Sur la première étape, je suis dans le coup, je finis 5e à deux heures du premier. Sur la deuxième, je prends d’entrée l’option sud avec Laure Galley et quelques bateaux de série, je suis alors passée 2e. Pour moi, c’était une énorme récompense de me retrouver un jour 2e sur une carto de Mini Transat. Quand on sait d’où je viens, à aucun moment, je n’aurais imaginé ça ! Sur la deuxième partie de la course, j’ai voulu sécuriser ma position, si bien que j’ai perdu ma deuxième place et ça s’est fini en bataille pour la troisième avec Julien Letissier la dernière nuit. J’ai réussi à la conserver, malheureusement, il m’a manqué quelques minutes pour passer devant lui au général. Après, j’étais très heureuse de cette quatrième place, mon envie de revanche était pleinement satisfaite. Et j’ai beaucoup appris, en réussissant à structurer et à gérer ce projet de A à Z. Mine de rien, c’est quelque chose qui compte sur un CV.
“La Route du Rhum
me fait énormément vibrer”
► Tu as continué cette année [elle est liée avec ses partenaires jusqu’à la fin de la saison] avec des résultats à la hausse, dont ta première victoire, sur la Mini en Mai, comment l’expliques-tu ?
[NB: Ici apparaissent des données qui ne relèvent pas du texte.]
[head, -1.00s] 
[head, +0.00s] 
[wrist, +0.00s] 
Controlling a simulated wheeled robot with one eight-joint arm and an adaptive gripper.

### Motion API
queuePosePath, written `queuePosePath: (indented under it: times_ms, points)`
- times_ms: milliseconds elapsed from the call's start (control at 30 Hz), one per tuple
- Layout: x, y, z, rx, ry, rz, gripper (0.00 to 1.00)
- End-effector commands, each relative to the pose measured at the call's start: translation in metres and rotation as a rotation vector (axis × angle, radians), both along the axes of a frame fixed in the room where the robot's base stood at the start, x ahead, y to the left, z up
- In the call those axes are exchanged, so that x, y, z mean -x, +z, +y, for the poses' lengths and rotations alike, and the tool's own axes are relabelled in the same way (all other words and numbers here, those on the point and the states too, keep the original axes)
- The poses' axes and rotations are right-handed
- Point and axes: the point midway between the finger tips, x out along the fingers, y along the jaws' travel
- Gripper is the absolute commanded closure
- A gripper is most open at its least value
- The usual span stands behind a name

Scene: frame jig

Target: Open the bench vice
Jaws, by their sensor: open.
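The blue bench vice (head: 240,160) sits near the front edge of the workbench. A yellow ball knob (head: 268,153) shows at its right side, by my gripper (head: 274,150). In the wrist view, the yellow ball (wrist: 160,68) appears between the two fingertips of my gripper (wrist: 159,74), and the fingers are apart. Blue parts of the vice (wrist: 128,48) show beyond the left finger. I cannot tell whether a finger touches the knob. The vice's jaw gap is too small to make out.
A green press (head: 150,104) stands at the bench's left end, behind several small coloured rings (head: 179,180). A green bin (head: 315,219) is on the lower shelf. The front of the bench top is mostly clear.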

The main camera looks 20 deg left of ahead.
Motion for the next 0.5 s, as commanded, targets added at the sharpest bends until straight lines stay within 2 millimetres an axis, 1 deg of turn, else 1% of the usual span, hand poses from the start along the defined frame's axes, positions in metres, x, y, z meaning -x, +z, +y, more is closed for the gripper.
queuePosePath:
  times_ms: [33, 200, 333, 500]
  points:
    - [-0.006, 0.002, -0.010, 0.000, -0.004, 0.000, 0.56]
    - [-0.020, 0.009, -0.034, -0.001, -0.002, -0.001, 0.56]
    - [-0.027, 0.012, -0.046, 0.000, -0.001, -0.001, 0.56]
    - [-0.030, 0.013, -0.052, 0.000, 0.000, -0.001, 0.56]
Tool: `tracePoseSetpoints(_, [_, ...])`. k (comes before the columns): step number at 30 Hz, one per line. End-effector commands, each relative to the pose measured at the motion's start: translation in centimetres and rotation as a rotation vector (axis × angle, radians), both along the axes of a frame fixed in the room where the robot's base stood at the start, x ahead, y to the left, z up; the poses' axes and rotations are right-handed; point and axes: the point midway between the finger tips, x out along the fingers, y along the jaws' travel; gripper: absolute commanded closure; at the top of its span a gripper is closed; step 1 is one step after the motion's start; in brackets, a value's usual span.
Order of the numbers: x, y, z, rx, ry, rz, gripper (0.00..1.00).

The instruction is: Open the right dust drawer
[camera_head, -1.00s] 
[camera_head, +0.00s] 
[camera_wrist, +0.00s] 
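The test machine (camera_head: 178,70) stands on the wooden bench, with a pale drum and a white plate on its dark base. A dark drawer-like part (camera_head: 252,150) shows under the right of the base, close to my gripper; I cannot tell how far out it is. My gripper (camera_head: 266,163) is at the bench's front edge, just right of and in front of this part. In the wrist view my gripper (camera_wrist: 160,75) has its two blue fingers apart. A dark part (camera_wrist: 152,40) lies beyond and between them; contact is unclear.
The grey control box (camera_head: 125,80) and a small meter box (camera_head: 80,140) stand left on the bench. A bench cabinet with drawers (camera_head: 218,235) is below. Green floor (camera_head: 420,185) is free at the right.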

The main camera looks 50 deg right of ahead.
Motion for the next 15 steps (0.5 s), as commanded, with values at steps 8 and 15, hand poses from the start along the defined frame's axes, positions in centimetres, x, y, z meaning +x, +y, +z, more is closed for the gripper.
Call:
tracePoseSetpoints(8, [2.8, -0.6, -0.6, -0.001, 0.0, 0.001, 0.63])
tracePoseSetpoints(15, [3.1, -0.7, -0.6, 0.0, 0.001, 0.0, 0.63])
Je pense que les années d’avant, je n’osais pas assez poser le cerveau et y aller à fond. Là, j’attaque chaque course avec une autre vision, je suis moins dans l’affect du bateau mais plus dans son utilisation max, et j’ai la niaque. J’étais très contente de gagner la Mini en Mai, et cette victoire, je ne l’ai pas volée, car il y avait de la concurrence, notamment de la part des foilers qui sont maintenant fiabilisés.
► Quelle est la suite du programme ?
Il me reste une compétition au calendrier, la SAS, et ensuite, je compte bien continuer dans la course au large, je me sens tout à fait les épaules de mener un projet Class40, c’est en tout cas mon ambition. Je vais rencontrer Léa Nature la semaine prochaine, on va voir ce qu’ils ont envie de faire.
► Pourquoi le Class40, plus que le Figaro, par exemple ?
Déjà parce que si je regarde le calendrier, se profile la Route du Rhum 2026, une course qui me fait énormément vibrer, beaucoup plus que la Solitaire. Si elle avait été dans quatre ans, j’aurais peut-être calé une année de Figaro le temps de construire un bateau neuf et d’augmenter mon niveau de régatière, mais là, il faut y aller, essayer de trouver un bateau et vite naviguer !
► Te sens-tu aujourd’hui 100% skippeuse professionnelle ?
Je préfère dire que je suis totalement entrepreneuse car sur mon projet, je fais tout : la compta, la com – même si je fais appel à des prestataires -, le chantier, et c’est hyper gratifiant. Le prochain défi va être de s’ouvrir au travail en équipe, c’est aussi pour ça qu’un projet Class40 me tente beaucoup.